• [Items from a dataset]:
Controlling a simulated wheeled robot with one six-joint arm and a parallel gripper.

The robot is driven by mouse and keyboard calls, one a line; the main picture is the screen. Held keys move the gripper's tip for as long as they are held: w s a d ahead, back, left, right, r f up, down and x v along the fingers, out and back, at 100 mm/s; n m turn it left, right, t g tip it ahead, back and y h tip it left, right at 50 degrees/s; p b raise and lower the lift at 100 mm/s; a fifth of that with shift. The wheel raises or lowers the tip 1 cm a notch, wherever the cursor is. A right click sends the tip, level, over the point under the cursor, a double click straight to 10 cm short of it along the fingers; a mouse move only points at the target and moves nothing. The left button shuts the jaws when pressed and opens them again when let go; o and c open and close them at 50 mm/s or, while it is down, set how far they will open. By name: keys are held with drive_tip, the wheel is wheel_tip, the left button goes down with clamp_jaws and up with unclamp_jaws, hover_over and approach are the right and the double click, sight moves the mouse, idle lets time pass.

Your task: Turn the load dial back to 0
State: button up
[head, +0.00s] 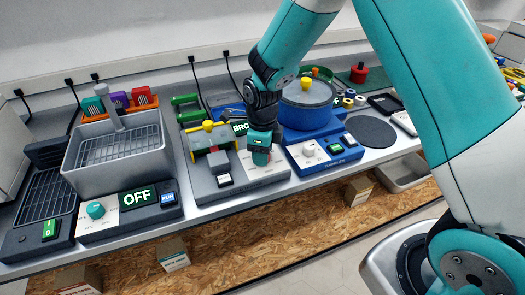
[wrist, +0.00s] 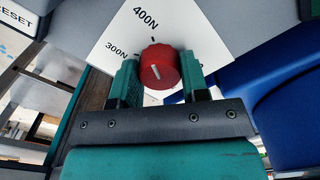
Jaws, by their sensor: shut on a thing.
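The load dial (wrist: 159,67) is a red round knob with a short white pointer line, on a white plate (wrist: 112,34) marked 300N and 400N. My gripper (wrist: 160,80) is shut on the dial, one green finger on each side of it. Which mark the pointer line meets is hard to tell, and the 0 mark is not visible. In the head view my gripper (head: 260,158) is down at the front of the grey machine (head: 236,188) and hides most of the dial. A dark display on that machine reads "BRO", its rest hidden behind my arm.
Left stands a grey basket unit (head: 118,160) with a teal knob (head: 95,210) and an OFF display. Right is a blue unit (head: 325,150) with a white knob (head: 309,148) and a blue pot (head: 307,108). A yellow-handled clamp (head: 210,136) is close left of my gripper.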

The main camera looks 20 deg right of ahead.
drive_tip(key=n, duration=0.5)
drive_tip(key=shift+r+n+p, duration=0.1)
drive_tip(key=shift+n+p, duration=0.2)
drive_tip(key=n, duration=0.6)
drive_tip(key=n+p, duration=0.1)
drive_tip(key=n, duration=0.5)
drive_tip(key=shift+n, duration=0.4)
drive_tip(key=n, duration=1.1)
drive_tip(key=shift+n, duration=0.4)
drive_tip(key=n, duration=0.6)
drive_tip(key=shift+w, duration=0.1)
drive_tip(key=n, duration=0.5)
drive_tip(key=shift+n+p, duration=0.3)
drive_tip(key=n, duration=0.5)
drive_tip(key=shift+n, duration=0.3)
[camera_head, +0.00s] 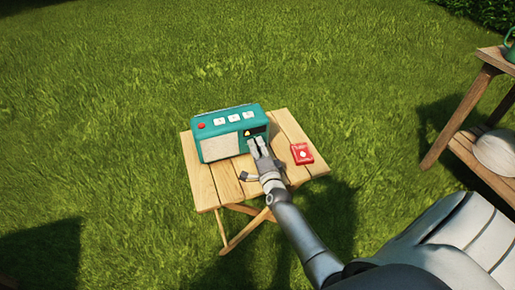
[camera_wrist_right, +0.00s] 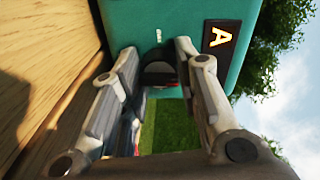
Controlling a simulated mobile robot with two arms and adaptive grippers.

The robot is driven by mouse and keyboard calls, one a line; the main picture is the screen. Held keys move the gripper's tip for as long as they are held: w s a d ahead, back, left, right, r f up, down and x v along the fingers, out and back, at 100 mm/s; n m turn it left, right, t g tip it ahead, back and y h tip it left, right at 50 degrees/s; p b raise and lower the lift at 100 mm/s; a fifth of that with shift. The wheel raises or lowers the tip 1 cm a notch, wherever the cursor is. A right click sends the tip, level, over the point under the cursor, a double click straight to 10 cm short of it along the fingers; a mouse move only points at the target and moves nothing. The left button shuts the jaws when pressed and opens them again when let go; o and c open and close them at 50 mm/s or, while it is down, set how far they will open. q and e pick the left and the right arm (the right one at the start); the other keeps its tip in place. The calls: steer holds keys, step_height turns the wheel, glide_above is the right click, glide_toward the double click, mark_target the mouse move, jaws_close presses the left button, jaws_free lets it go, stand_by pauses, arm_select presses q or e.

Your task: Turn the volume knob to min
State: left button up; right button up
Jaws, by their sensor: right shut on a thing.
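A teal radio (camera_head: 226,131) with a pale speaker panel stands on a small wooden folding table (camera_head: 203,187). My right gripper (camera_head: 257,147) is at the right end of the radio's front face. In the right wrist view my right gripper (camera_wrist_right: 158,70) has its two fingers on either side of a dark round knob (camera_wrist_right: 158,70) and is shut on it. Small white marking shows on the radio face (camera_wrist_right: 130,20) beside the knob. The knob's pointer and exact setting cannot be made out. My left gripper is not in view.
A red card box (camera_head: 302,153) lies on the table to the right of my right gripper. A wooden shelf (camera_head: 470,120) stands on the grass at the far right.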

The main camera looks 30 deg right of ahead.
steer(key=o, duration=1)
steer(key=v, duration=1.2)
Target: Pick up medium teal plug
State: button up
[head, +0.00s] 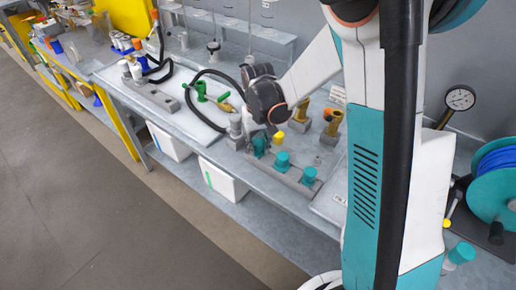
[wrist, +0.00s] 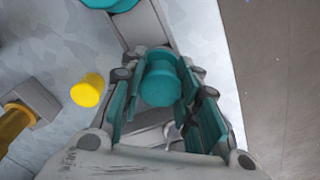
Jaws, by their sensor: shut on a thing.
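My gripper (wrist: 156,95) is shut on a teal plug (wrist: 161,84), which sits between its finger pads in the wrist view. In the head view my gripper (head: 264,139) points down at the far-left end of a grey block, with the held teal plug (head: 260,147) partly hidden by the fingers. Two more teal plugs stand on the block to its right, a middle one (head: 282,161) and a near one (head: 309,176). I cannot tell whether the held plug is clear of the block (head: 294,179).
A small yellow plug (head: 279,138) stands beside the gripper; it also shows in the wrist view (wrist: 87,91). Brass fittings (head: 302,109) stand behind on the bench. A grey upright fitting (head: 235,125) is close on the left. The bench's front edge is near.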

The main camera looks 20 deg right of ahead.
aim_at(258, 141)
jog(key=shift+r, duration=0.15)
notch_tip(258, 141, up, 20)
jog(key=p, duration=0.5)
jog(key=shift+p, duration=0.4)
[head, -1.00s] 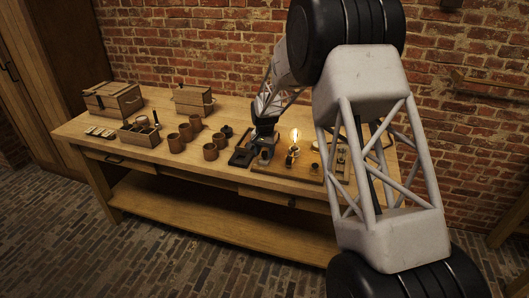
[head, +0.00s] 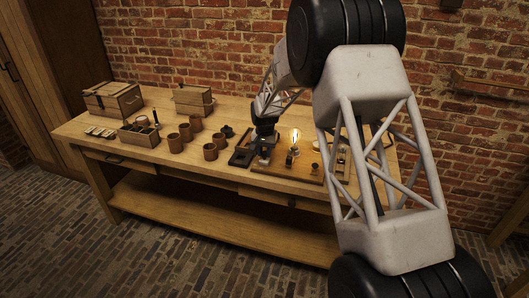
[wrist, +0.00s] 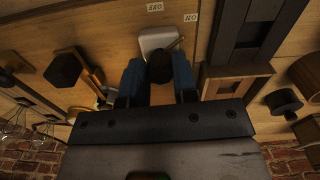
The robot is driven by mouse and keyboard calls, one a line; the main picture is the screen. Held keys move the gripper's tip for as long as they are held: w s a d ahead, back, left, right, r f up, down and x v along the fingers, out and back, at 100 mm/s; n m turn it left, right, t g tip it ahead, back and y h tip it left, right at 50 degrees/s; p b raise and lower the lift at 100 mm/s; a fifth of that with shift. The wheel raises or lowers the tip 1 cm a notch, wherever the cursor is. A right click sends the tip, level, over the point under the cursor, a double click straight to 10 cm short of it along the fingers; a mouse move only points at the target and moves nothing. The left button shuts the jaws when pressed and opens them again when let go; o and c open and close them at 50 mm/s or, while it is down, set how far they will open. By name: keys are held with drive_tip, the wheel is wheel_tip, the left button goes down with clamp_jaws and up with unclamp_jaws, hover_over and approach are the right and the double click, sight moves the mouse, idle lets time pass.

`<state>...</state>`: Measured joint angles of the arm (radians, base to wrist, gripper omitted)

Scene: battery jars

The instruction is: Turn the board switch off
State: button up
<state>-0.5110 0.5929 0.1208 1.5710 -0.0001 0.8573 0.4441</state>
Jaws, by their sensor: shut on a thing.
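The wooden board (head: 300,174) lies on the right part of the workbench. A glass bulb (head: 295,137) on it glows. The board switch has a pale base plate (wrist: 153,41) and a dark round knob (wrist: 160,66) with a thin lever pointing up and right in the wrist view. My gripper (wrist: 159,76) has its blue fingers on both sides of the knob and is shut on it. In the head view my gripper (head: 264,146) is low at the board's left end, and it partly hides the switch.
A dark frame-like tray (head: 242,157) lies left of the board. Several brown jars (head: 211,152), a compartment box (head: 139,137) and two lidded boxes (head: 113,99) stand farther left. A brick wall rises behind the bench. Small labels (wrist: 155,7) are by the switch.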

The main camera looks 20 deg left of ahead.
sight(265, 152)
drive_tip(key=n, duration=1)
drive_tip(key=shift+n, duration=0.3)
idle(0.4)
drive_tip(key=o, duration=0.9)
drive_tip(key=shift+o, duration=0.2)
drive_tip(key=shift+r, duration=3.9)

• [Exercise prompt]: Transcribe the whole listing exactly. Pictures stay out of your copy.

• [Final result]:
Controlling a simulated wheeled robot with one six-joint arm and a parallel gripper.

The robot is driven by mouse and keyboard calls, one a line; the main picture is the screen. Held keys move the gripper's tip for as long as they are held: w s a d ahead, back, left, right, r f up, down and x v along the fingers, out and back, at 100 mm/s; n m turn it left, right, t g tip it ahead, back and y h tip it left, right at 50 degrees/s; p b raise and lower the lift at 100 mm/s; a fifth of that with shift. The wheel raises or lowers the tip 1 cm a notch, wherever the cursor is. A right click sends the tip, level, over the point under the cursor, a double click straight to 10 cm short of it along the fingers; a mouse move only points at the target and moves nothing. The left button shuts the jaws when pressed and opens them again when let go; o and c open and close them at 50 mm/s or, while it is down, set how far they will open. By name: keys are held with drive_tip, the wheel is wheel_tip, the left button goes down with clamp_jaws and up with unclamp_jaws, hover_over and approach are the right and the double click, sight moves the mouse, idle lets time pass.

Your task: Turn the load dial back to 0
State: button up
[head, +0.00s] 
[wrist, +0.00s] 
Jaws, by their sensor: shut on a thing.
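The load dial (wrist: 159,67) is a red round knob with a short white pointer line, on a white plate (wrist: 112,34) marked 300N and 400N. My gripper (wrist: 160,80) is shut on the dial, one green finger on each side of it. Which mark the pointer line meets is hard to tell, and the 0 mark is not visible. In the head view my gripper (head: 260,158) is down at the front of the grey machine (head: 236,188) and hides most of the dial. A dark display on that machine reads "BRO", its rest hidden behind my arm.
Left stands a grey basket unit (head: 118,160) with a teal knob (head: 95,210) and an OFF display. Right is a blue unit (head: 325,150) with a white knob (head: 309,148) and a blue pot (head: 307,108). A yellow-handled clamp (head: 210,136) is close left of my gripper.

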The main camera looks 20 deg right of ahead.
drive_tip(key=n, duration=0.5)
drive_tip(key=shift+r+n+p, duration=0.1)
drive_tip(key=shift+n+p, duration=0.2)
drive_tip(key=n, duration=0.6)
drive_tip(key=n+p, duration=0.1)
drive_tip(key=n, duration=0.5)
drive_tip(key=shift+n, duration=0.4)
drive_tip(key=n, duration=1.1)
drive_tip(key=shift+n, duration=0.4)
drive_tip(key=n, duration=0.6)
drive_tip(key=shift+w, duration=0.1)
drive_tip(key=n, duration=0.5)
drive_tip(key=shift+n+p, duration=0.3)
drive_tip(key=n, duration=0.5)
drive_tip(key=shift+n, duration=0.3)
[camera_head, +0.00s] 
[camera_wrist_right, +0.00s] 
Controlling a simulated mobile robot with two arms and adaptive grippers.

The robot is driven by mouse and keyboard calls, one a line; the main picture is the screen. Held keys move the gripper's tip for as long as they are held: w s a d ahead, back, left, right, r f up, down and x v along the fingers, out and back, at 100 mm/s; n m turn it left, right, t g tip it ahead, back and y h tip it left, right at 50 degrees/s; p b raise and lower the lift at 100 mm/s; a fifth of that with shift. The wheel raises or lowers the tip 1 cm a notch, wherever the cursor is. A right click sends the tip, level, over the point under the cursor, a double click straight to 10 cm short of it along the fingers; a mouse move only points at the target and moves nothing. The left button shuts the jaws when pressed and opens them again when let go; o and c open and close them at 50 mm/s or, while it is down, set how far they will open. q and e pick the left and the right arm (the right one at the start); the other keeps its tip in place. The calls: steer holds keys, step_height turns the wheel, glide_above is the right click, glide_toward the double click, mark_target the mouse move, jaws_close presses the left button, jaws_free lets it go, stand_by pauses, arm_select presses q or e.

Your task: Turn the volume knob to min
State: left button up; right button up
Jaws, by their sensor: right shut on a thing.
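A teal radio (camera_head: 226,131) with a pale speaker panel stands on a small wooden folding table (camera_head: 203,187). My right gripper (camera_head: 257,147) is at the right end of the radio's front face. In the right wrist view my right gripper (camera_wrist_right: 158,70) has its two fingers on either side of a dark round knob (camera_wrist_right: 158,70) and is shut on it. Small white marking shows on the radio face (camera_wrist_right: 130,20) beside the knob. The knob's pointer and exact setting cannot be made out. My left gripper is not in view.
A red card box (camera_head: 302,153) lies on the table to the right of my right gripper. A wooden shelf (camera_head: 470,120) stands on the grass at the far right.

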The main camera looks 30 deg right of ahead.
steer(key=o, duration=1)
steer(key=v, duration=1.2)
Target: Pick up medium teal plug
State: button up
[head, +0.00s] 
[wrist, +0.00s] 
Jaws, by their sensor: shut on a thing.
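My gripper (wrist: 156,95) is shut on a teal plug (wrist: 161,84), which sits between its finger pads in the wrist view. In the head view my gripper (head: 264,139) points down at the far-left end of a grey block, with the held teal plug (head: 260,147) partly hidden by the fingers. Two more teal plugs stand on the block to its right, a middle one (head: 282,161) and a near one (head: 309,176). I cannot tell whether the held plug is clear of the block (head: 294,179).
A small yellow plug (head: 279,138) stands beside the gripper; it also shows in the wrist view (wrist: 87,91). Brass fittings (head: 302,109) stand behind on the bench. A grey upright fitting (head: 235,125) is close on the left. The bench's front edge is near.

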The main camera looks 20 deg right of ahead.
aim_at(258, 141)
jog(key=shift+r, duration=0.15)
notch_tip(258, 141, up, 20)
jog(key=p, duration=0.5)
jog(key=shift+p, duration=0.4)
[head, -1.00s] 
[head, +0.00s] 
[wrist, +0.00s] 
The robot is driven by mouse and keyboard calls, one a line; the main picture is the screen. Held keys move the gripper's tip for as long as they are held: w s a d ahead, back, left, right, r f up, down and x v along the fingers, out and back, at 100 mm/s; n m turn it left, right, t g tip it ahead, back and y h tip it left, right at 50 degrees/s; p b raise and lower the lift at 100 mm/s; a fifth of that with shift. The wheel raises or lowers the tip 1 cm a notch, wherever the cursor is. A right click sends the tip, level, over the point under the cursor, a double click straight to 10 cm short of it along the fingers; a mouse move only points at the target and moves nothing. The left button shuts the jaws when pressed and opens them again when let go; o and c open and close them at 50 mm/s or, while it is down, set how far they will open. By name: keys are held with drive_tip, the wheel is wheel_tip, the left button goes down with clamp_jaws and up with unclamp_jaws, hover_over and approach are the right and the double click, sight moves the mouse, idle lets time pass.

`<state>...</state>`: Measured joint angles of the arm (radians, base to wrist, gripper omitted)

Scene: battery jars

The instruction is: Turn the board switch off
State: button up
<state>-0.5110 0.5929 0.1208 1.5710 -0.0001 0.8573 0.4441</state>
Jaws, by their sensor: shut on a thing.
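The wooden board (head: 300,174) lies on the right part of the workbench. A glass bulb (head: 295,137) on it glows. The board switch has a pale base plate (wrist: 153,41) and a dark round knob (wrist: 160,66) with a thin lever pointing up and right in the wrist view. My gripper (wrist: 159,76) has its blue fingers on both sides of the knob and is shut on it. In the head view my gripper (head: 264,146) is low at the board's left end, and it partly hides the switch.
A dark frame-like tray (head: 242,157) lies left of the board. Several brown jars (head: 211,152), a compartment box (head: 139,137) and two lidded boxes (head: 113,99) stand farther left. A brick wall rises behind the bench. Small labels (wrist: 155,7) are by the switch.

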The main camera looks 20 deg left of ahead.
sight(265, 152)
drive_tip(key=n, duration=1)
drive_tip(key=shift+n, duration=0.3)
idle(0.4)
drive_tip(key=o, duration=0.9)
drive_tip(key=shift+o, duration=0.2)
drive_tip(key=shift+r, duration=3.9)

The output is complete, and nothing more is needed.